==== DATASET RECORDS
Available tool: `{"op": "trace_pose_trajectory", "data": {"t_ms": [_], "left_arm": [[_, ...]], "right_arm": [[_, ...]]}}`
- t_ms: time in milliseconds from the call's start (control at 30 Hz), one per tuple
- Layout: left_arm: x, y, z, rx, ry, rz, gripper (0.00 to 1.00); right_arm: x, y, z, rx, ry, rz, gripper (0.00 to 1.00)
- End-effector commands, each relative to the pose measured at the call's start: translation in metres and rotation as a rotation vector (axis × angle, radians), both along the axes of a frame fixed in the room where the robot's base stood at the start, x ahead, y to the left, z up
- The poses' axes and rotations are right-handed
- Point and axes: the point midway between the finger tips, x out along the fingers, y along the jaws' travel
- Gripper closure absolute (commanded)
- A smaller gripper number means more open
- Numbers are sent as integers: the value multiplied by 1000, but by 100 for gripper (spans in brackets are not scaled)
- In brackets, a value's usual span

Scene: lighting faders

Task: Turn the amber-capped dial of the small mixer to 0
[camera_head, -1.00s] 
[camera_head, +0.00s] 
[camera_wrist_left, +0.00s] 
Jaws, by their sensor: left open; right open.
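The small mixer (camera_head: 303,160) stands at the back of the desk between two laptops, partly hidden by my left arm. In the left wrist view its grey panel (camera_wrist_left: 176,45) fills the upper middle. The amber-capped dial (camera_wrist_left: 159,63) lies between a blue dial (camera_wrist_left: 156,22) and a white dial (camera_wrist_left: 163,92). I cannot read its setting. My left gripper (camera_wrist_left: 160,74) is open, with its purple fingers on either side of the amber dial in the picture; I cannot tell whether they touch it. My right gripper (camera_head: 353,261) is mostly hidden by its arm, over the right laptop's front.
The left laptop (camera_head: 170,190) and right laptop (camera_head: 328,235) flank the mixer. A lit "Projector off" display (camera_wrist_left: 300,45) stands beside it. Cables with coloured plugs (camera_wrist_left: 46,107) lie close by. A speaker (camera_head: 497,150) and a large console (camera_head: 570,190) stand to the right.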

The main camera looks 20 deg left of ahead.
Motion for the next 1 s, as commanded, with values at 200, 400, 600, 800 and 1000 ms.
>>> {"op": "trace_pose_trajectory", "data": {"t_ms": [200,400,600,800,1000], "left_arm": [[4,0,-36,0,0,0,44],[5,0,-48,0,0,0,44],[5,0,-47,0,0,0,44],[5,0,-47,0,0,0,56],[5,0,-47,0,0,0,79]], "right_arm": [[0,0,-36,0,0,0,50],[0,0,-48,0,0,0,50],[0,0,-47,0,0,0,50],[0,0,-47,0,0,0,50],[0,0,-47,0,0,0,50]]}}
========
==== DATASET RECORDS
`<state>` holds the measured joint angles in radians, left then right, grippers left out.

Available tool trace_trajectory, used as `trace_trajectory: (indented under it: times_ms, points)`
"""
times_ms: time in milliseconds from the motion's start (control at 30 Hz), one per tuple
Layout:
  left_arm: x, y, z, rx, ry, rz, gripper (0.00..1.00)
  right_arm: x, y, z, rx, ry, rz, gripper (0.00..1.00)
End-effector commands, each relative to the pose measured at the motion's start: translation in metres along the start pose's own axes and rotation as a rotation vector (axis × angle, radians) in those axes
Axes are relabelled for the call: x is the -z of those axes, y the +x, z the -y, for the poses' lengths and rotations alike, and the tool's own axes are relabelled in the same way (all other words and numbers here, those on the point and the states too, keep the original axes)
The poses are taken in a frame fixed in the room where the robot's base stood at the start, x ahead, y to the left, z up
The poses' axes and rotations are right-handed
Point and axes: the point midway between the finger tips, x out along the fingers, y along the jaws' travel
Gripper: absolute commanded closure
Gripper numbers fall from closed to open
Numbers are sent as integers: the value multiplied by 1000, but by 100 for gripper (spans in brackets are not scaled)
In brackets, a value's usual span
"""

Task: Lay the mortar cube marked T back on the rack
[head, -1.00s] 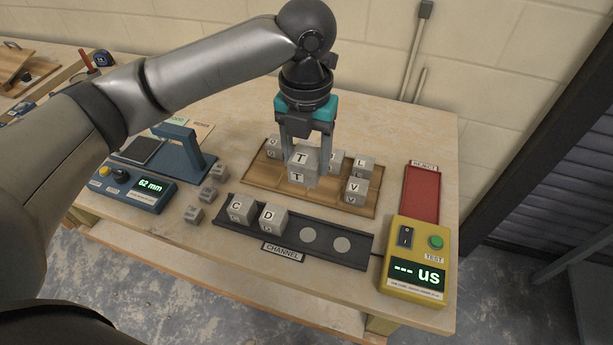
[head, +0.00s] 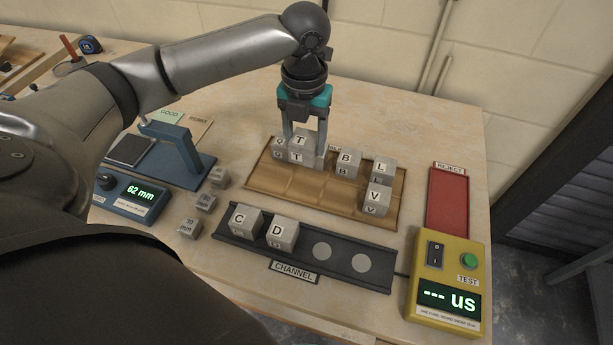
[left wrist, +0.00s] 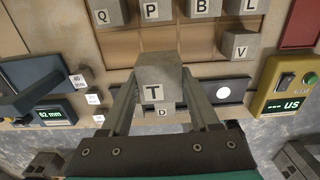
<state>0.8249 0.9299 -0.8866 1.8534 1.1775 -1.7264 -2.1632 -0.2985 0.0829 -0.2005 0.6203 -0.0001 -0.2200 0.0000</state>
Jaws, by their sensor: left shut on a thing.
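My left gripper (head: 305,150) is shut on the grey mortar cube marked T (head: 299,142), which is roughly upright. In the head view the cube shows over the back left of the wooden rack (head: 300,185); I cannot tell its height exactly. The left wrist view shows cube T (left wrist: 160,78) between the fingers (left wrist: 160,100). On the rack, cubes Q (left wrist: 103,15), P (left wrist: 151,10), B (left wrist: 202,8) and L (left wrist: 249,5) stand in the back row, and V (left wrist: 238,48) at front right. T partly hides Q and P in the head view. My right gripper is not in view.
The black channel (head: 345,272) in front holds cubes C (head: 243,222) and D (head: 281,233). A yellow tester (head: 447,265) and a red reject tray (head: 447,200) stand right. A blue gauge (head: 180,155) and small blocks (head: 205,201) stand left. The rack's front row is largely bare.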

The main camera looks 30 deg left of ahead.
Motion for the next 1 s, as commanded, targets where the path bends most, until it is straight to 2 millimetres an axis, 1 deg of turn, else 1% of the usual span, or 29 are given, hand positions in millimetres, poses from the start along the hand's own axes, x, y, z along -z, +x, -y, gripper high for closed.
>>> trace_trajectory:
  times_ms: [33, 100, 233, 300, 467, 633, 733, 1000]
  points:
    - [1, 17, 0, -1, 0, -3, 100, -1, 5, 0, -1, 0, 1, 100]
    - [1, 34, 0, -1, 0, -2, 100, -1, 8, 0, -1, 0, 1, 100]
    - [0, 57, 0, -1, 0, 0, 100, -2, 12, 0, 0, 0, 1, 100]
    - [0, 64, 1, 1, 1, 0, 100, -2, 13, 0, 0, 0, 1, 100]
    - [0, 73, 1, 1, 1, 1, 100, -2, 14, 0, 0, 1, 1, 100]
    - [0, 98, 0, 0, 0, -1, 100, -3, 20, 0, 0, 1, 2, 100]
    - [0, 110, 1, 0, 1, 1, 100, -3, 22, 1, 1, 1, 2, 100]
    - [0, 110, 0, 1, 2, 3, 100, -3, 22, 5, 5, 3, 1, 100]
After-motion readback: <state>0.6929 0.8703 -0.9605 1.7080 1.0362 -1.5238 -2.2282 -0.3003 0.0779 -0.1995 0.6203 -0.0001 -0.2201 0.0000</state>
========
==== DATASET RECORDS
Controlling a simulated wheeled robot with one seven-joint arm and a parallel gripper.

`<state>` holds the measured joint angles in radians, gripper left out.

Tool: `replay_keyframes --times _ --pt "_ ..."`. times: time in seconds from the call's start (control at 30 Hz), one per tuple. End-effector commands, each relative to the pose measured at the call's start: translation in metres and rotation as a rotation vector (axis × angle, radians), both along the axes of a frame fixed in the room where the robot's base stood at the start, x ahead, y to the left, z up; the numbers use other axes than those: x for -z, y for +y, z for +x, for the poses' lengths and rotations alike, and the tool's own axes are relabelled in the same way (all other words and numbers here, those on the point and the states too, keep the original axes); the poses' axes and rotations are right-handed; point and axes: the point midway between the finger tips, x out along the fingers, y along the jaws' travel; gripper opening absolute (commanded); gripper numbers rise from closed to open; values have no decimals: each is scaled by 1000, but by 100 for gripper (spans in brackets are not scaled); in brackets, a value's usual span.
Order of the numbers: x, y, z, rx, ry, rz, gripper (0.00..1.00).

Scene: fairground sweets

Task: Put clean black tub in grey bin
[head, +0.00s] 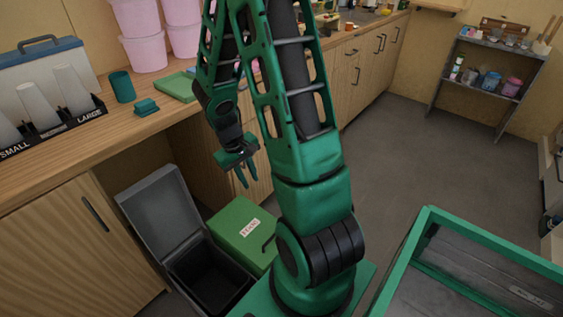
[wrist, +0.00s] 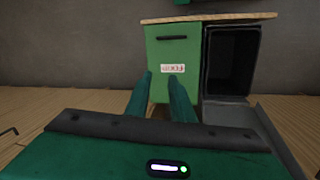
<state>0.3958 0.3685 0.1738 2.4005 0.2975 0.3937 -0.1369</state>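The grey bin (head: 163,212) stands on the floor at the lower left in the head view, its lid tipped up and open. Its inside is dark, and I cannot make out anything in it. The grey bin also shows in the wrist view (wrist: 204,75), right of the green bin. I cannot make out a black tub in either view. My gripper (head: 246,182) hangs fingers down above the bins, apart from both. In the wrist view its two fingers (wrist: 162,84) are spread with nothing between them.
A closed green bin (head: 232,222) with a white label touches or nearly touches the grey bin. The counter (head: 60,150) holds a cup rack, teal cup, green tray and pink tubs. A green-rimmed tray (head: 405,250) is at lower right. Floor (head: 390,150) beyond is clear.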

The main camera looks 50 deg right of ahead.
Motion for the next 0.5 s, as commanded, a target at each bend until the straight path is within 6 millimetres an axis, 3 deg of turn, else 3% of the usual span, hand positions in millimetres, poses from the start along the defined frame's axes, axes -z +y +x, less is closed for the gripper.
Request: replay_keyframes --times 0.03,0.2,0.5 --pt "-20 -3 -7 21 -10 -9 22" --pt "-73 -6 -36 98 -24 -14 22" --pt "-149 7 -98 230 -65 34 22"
========
• WHAT THIS TASK INVOLVES: Make an exact copy of the lines from the one holding "right_arm: x, y, z, rx, ry, rz, gripper (0.00..1.00)" through the one holding "<state>0.8249 0.9299 -0.8866", end lines included, without the pictures.

• OUTPUT OF THE EXERCISE:
  right_arm: x, y, z, rx, ry, rz, gripper (0.00..1.00)
End-effector commands, each relative to the pose measured at the motion's start: translation in metres along the start pose's own axes and rotation as a rotation vector (axis × angle, radians) in those axes
Axes are relabelled for the call: x is the -z of those axes, y the +x, z the -y, for the poses' lengths and rotations alike, and the tool's own axes are relabelled in the same way (all other words and numbers here, those on the point and the states too, keep the original axes)
The poses are taken in a frame fixed in the room where the robot's base stood at the start, x ahead, y to the left, z up
The poses' axes and rotations are right-handed
Point and axes: the point midway between the finger tips, x out along the fingers, y along the jaws' travel
Gripper: absolute commanded closure
Gripper numbers fall from closed to open
Numbers are sent as integers: the value multiplied by 1000, but by 100 for gripper (spans in brackets are not scaled)
In brackets, a value's usual span
"""

Task: Lay the mortar cube marked T back on the rack
[head, -1.00s] 
[head, +0.00s] 
[left wrist, +0.00s] 
<state>0.8249 0.9299 -0.8866 1.8534 1.1775 -1.7264 -2.1632 -0.2985 0.0829 -0.2005 0.6203 -0.0001 -0.2200 0.0000</state>

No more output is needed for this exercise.